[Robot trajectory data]
"""
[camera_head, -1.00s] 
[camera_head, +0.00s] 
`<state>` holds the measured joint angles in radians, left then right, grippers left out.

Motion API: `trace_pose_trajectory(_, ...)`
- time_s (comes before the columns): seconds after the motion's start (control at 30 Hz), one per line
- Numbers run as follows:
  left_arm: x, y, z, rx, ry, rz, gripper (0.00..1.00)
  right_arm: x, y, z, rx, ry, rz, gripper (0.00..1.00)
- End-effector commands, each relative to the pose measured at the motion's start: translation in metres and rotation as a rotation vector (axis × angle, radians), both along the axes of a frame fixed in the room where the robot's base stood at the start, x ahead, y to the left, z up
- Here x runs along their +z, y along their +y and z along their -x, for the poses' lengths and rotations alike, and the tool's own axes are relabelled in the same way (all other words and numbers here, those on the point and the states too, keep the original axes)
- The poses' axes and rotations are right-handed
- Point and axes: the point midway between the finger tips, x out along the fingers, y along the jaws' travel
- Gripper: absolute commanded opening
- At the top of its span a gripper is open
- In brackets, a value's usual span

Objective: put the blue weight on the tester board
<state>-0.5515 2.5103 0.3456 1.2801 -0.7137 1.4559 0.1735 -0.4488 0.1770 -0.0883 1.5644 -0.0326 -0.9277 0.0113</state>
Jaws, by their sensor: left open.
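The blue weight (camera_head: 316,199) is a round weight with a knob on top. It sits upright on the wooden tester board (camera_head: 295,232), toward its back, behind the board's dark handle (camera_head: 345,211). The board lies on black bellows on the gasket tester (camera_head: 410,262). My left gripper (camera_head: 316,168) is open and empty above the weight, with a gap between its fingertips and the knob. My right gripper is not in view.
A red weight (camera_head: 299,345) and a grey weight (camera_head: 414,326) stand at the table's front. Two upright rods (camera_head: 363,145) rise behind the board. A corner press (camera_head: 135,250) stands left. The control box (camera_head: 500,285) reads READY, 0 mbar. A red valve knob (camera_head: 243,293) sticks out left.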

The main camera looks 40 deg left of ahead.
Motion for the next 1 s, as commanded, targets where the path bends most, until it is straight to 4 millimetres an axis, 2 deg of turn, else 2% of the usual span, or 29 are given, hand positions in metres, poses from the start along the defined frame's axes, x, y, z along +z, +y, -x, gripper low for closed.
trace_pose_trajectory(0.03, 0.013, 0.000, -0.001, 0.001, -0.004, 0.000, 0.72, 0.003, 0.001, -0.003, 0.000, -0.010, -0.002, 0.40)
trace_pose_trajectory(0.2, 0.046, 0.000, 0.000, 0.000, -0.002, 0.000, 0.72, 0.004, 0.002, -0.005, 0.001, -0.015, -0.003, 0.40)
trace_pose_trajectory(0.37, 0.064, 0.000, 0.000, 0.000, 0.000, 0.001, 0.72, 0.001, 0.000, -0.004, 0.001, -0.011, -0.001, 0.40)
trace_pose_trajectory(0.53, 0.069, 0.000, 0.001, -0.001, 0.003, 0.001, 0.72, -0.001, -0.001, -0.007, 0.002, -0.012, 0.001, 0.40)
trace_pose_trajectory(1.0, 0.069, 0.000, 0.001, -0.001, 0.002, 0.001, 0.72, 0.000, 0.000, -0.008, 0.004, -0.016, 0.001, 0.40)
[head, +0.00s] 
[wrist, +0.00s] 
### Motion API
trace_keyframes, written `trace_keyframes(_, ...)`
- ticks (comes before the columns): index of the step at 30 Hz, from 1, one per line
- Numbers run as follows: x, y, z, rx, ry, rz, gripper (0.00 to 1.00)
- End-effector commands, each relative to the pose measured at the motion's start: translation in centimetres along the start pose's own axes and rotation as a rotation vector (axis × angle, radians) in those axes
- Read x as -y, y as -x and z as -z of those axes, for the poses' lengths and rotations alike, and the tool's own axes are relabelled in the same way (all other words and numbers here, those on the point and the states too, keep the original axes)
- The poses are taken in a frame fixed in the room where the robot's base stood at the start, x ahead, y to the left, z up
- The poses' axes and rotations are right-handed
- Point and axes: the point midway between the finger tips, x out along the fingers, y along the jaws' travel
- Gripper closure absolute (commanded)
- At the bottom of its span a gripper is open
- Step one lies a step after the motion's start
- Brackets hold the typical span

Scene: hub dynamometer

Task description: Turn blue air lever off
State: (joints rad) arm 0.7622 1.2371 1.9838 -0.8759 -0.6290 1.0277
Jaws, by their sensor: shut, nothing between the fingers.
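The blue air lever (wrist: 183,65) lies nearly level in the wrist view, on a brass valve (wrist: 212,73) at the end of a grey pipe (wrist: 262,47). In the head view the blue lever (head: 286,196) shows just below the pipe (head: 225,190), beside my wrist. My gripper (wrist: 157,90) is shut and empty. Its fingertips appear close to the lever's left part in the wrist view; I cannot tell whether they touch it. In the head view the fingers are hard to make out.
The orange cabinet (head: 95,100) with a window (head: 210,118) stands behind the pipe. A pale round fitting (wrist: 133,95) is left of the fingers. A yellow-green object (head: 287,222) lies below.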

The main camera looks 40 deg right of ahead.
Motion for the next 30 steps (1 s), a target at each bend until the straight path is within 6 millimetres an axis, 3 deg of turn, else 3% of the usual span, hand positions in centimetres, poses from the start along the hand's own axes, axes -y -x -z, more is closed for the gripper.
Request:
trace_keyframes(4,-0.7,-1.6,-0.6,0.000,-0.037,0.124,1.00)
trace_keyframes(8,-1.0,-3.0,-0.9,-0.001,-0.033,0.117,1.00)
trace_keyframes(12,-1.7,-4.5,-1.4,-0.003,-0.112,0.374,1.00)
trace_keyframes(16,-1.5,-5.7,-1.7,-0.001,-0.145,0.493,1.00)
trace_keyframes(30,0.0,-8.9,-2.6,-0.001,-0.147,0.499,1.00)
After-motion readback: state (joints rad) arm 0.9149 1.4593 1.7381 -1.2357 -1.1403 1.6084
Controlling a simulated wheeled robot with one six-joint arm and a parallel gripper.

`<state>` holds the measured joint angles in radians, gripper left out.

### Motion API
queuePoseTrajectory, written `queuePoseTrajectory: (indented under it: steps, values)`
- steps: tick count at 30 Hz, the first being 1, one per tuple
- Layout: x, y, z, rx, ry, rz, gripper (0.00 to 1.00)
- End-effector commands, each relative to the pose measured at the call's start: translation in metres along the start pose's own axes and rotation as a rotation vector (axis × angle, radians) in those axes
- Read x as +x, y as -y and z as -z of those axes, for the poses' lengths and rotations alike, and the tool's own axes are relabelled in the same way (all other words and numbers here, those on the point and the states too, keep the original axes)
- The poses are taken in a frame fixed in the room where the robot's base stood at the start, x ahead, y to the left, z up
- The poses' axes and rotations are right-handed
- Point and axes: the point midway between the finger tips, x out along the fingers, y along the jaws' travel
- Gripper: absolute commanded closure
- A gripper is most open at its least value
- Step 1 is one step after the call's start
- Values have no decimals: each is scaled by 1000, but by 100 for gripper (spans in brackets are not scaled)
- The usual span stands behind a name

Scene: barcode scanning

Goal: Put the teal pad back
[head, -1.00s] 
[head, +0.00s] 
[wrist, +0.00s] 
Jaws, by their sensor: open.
"""
■ **Exercise**: Above are some records. Count the lines among them with the word "angles", and answer with the number only.

■ **Exercise answer**: 2